_WORK INSTRUCTIONS_:
Read the records and gather each line that includes "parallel".

_GIVEN ENTRIES_:
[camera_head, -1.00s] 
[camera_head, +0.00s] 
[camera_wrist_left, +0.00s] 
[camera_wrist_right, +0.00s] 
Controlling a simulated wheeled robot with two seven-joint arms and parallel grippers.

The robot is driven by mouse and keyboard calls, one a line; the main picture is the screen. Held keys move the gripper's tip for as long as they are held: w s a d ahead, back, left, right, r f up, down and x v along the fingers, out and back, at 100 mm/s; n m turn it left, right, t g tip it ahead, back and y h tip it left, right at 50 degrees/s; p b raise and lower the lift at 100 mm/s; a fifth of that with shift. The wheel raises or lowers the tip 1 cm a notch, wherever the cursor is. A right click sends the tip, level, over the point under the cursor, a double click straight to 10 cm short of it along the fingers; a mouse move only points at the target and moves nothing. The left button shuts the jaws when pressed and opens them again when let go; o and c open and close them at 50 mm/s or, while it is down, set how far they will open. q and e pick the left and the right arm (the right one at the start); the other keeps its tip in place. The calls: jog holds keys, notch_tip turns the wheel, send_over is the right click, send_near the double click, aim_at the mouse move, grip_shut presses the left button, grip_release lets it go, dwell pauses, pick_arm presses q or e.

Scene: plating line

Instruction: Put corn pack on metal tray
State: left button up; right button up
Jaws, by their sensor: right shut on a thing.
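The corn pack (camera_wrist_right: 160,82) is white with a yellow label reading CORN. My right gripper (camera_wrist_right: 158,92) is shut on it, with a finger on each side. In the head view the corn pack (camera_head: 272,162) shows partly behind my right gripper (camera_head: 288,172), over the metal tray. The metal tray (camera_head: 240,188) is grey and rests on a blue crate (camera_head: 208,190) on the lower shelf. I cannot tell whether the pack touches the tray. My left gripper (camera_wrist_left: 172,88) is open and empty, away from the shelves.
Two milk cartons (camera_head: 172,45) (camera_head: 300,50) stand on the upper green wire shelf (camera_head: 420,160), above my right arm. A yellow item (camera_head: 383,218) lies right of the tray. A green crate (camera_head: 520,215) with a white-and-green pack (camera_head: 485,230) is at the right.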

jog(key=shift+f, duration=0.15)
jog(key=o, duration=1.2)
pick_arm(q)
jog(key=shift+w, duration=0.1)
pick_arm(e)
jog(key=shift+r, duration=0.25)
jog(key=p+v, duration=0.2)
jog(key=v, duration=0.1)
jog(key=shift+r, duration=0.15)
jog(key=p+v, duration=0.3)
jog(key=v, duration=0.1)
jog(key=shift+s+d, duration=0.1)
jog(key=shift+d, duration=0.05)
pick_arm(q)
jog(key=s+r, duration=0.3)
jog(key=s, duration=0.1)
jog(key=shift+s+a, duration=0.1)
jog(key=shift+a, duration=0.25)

* * *

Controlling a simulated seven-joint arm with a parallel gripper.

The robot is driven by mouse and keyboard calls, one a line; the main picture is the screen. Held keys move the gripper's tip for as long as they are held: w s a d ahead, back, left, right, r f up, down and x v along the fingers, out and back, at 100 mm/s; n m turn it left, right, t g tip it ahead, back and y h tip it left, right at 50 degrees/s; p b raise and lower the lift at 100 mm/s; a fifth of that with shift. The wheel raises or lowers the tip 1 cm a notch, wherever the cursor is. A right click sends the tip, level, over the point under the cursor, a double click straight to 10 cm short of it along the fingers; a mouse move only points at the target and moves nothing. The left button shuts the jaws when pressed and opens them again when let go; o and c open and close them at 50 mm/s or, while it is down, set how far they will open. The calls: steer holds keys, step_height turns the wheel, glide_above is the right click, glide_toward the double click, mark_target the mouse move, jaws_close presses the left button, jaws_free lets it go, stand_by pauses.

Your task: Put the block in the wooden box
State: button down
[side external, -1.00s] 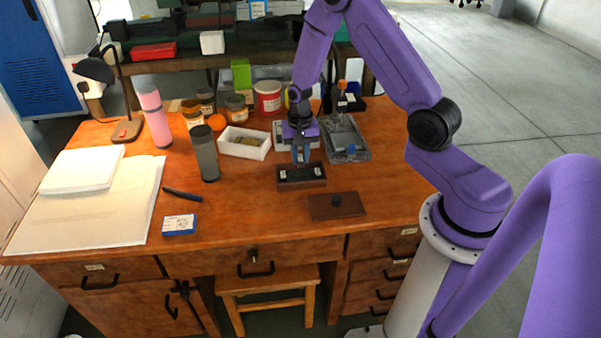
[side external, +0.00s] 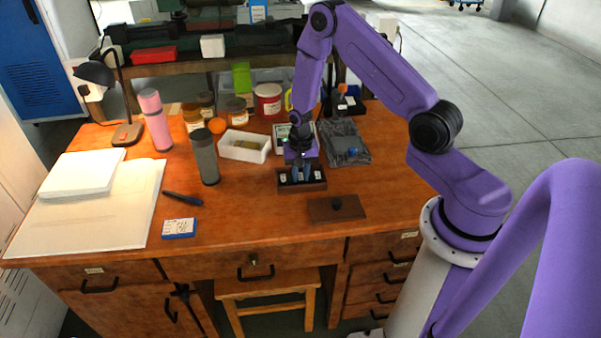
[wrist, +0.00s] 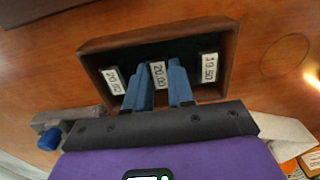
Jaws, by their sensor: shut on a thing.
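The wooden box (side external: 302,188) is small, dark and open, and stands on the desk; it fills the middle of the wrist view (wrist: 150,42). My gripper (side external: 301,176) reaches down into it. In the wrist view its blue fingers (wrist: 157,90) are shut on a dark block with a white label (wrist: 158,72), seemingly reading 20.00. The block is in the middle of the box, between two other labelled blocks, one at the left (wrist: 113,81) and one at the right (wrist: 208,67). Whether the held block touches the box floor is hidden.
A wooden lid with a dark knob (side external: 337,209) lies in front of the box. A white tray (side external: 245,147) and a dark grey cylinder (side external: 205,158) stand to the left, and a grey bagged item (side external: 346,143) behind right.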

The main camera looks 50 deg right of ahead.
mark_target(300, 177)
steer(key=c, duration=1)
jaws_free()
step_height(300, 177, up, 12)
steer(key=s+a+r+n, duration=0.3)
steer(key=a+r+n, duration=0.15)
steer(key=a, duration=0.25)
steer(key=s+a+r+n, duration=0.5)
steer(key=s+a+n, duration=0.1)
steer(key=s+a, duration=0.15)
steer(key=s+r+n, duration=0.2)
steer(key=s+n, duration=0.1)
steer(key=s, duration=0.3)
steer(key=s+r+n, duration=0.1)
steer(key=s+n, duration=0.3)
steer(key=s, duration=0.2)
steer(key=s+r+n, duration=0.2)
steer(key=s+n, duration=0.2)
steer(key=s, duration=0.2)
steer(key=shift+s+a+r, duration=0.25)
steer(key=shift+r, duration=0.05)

_WRITTEN RESPONSE_:
Controlling a simulated wheeled robot with two seven-joint arms and parallel grippers.
Controlling a simulated seven-joint arm with a parallel gripper.

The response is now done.